東京では物件価格が高騰しているというニュースが連日のように流れる中、無謀な決断である。

しかし私には、幽落町や幻想古書店シリーズが有り難くもヒットした時の貯金があった。いつ仕事がなくなってもいいようにと使わずにいたのだが、嬉しいことに仕事は頂けているので、ここで使ってもいいだろう。

メインバンクに行くたびに「投資をしませんか?」と言われていたのだが、「(いずれ)家を買うかもしれないので」と断っていたのを現実にしよう。
「素敵ですね! どちらに物件を買われるのですか?」と聞かれた時、「いや、直近で予定はなくて……」と返した際の、「???^^」という行員さんの表情が忘れられないのだ。

都外の中古ならばいけるかもしれない。
そう思い、6月末に千葉県の中古マンションの内覧を行った。
私は集合住宅暮らしが長かったので、一軒家という選択肢はない。
それに、セキュリティが高い物件という条件は外せなかった。

その際、担当してくださった不動産屋さんに、自分の経済状況を伝えた。
自分は個人事業主だし、小説家というギャンブラーみたいな仕事だ。しかも、業界は日に日に先細っている。何の保証もないので住宅ローンは組めないだろうし、一括ニコニコ現金払いという選択肢しかないのだ。
そうお伝えしたところ、不動産屋さんはキョトンとしていた。
「いえ、お客さんでしたら住宅ローンを組めますよ」

なん……だと……。

個人事業主は住宅ローンを組むのが困難かと思ったのだが、今はそうでないらしい。
昨今、「フラット35」というものが登場したのに加えて、現在は銀行同士で低金利競争が勃発し、住宅ローンを組むハードルが下がっているとのことだった。

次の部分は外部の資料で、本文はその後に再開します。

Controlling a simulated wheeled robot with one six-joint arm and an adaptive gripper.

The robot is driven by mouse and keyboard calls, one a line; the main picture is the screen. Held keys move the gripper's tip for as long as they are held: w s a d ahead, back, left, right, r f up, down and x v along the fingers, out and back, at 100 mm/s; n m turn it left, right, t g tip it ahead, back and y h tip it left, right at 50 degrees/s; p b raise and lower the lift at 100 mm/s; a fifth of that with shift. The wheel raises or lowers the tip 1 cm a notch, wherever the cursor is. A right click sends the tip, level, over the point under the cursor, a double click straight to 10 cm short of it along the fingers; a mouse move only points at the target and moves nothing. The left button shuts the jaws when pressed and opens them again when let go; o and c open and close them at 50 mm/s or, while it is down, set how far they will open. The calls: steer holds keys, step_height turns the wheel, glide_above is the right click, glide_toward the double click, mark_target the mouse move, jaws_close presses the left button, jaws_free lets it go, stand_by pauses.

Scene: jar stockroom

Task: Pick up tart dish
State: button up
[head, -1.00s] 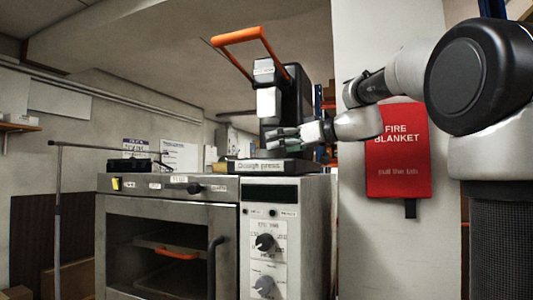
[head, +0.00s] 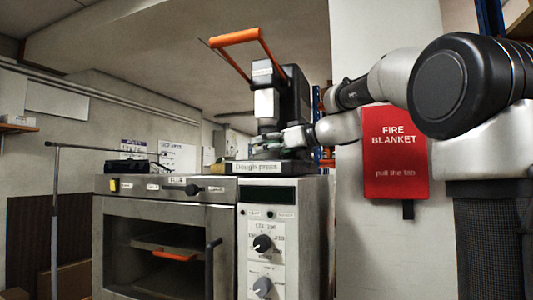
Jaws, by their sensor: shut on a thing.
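My gripper (head: 270,141) is at the dough press, just above the press's base and below its pale press head. It is small in the head view, seen from the side, and shut on the tart dish. The dish itself is too small and too hidden by the fingers and the press to make out. The dough press (head: 292,100) is black with a raised orange handle (head: 235,38) and a labelled base (head: 257,167).
The press stands on a steel oven (head: 150,232) with a control panel (head: 265,223). A black item (head: 135,166) lies on the oven top at left. A red fire blanket pouch (head: 394,155) hangs on a pillar (head: 365,235) behind my arm. A metal rail stand (head: 57,220) is at left.

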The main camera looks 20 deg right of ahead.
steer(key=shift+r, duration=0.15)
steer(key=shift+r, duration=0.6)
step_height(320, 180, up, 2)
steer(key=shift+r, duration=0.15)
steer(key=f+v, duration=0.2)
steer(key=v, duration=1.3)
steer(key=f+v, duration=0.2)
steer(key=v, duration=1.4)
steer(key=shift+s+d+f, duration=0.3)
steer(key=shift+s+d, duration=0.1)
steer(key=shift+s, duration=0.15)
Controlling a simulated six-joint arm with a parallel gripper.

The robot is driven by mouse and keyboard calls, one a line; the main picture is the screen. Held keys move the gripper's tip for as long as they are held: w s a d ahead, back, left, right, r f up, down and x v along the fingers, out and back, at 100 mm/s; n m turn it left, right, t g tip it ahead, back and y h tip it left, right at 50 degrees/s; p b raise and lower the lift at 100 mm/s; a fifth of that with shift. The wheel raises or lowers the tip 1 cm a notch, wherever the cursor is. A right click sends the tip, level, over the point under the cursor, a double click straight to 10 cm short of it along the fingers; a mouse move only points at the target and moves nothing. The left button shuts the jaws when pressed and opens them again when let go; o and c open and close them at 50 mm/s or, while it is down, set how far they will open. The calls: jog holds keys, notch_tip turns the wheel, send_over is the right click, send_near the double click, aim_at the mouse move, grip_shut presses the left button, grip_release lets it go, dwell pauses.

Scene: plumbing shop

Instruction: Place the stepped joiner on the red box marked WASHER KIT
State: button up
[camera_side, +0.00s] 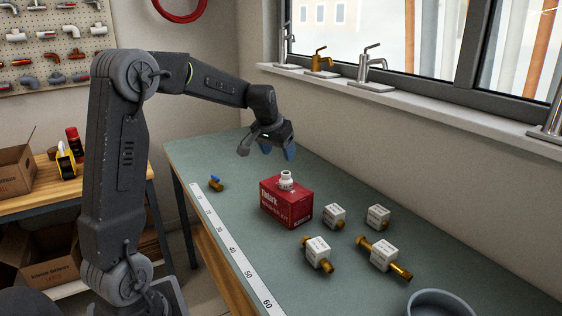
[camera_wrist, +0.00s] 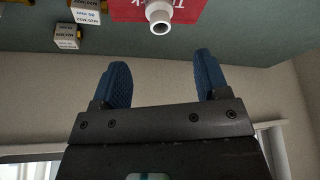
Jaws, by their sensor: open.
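The red box (camera_side: 286,205) stands on the green bench top; its lettering is too small to read fully. The white stepped joiner (camera_side: 286,180) stands upright on top of the box. In the wrist view the joiner (camera_wrist: 160,17) shows at the top edge, over part of the red box (camera_wrist: 126,9). My gripper (camera_side: 279,152) is above and behind the box, apart from the joiner. In the wrist view its two blue fingers (camera_wrist: 163,80) are spread with nothing between them.
Several brass fittings with white label blocks, such as one at the front (camera_side: 318,253), lie right of the box. A grey round dish (camera_side: 441,303) is at the near right. Taps line the windowsill (camera_side: 400,92).

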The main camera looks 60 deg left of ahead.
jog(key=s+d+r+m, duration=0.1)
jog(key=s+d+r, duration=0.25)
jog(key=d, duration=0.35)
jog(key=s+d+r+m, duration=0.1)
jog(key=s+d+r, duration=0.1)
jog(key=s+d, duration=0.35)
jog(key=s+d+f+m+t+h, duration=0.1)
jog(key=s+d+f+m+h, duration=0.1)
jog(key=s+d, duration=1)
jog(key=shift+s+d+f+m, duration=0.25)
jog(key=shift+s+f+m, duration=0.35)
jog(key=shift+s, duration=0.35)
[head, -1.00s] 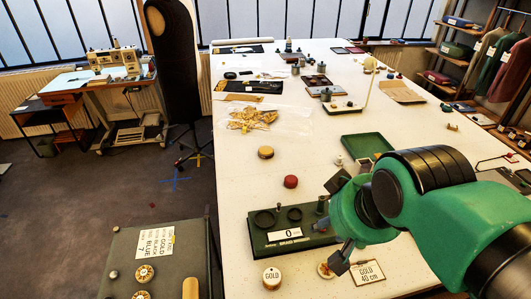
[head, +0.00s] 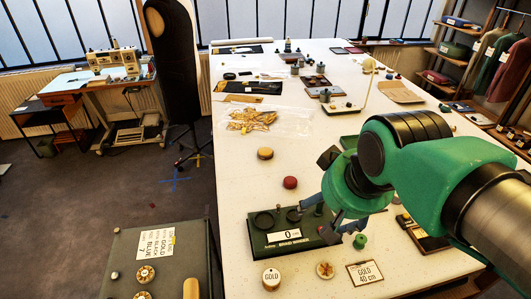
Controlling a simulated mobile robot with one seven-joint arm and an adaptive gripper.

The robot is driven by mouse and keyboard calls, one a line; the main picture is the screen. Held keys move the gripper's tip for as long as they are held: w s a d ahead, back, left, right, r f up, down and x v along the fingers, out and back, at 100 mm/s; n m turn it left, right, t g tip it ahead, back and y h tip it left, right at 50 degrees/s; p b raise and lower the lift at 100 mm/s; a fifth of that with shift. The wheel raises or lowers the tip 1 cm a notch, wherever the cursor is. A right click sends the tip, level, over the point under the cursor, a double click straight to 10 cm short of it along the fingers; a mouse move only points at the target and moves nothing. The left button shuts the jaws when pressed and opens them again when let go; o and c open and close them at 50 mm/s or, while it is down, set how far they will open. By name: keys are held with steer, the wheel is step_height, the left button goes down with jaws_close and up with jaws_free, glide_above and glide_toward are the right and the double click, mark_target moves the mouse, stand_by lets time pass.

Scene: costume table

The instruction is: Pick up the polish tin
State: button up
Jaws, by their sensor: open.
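No label reading polish shows, so I cannot tell for sure which thing is the polish tin. A small round tin-like thing with a tan top (head: 265,153) stands on the white table (head: 235,185), left of centre. A dark red round thing (head: 290,182) sits nearer, just behind the green measuring board. My gripper (head: 324,212) is open, with its fingers over the right part of the board, right of and nearer than both round things. Nothing shows between the fingers. My arm hides part of the table on the right.
The green measuring board (head: 276,246) has dark rings and a 0 cm card. In front are a round GOLD-labelled box (head: 271,278), a button-like disc (head: 325,270), a GOLD 40 cm card (head: 365,272) and a green spool (head: 360,241). Gold trim (head: 250,120) lies farther back.

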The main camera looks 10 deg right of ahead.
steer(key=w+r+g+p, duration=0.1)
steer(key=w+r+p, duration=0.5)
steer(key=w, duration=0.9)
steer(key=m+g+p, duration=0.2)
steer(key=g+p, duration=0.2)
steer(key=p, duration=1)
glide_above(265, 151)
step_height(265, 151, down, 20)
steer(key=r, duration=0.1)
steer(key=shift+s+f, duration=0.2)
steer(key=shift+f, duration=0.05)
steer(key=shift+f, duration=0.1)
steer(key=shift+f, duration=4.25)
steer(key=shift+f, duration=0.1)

それに加え、私は絶え間なく仕事を詰め込んでいたためか、結果的にそこそこの期間に亘って年収が安定していたので、銀行に信用があると思ってもらえそうだという。頭金もちゃんとあるし。

私の中で、一気に選択肢が拡がった瞬間だった。
購入を前提に動かなければ、こんなことを知る由もなかった。

やはり、筋肉をつけて活動的になったお陰だ。
ありがとう筋肉。ありがとうフィットネス。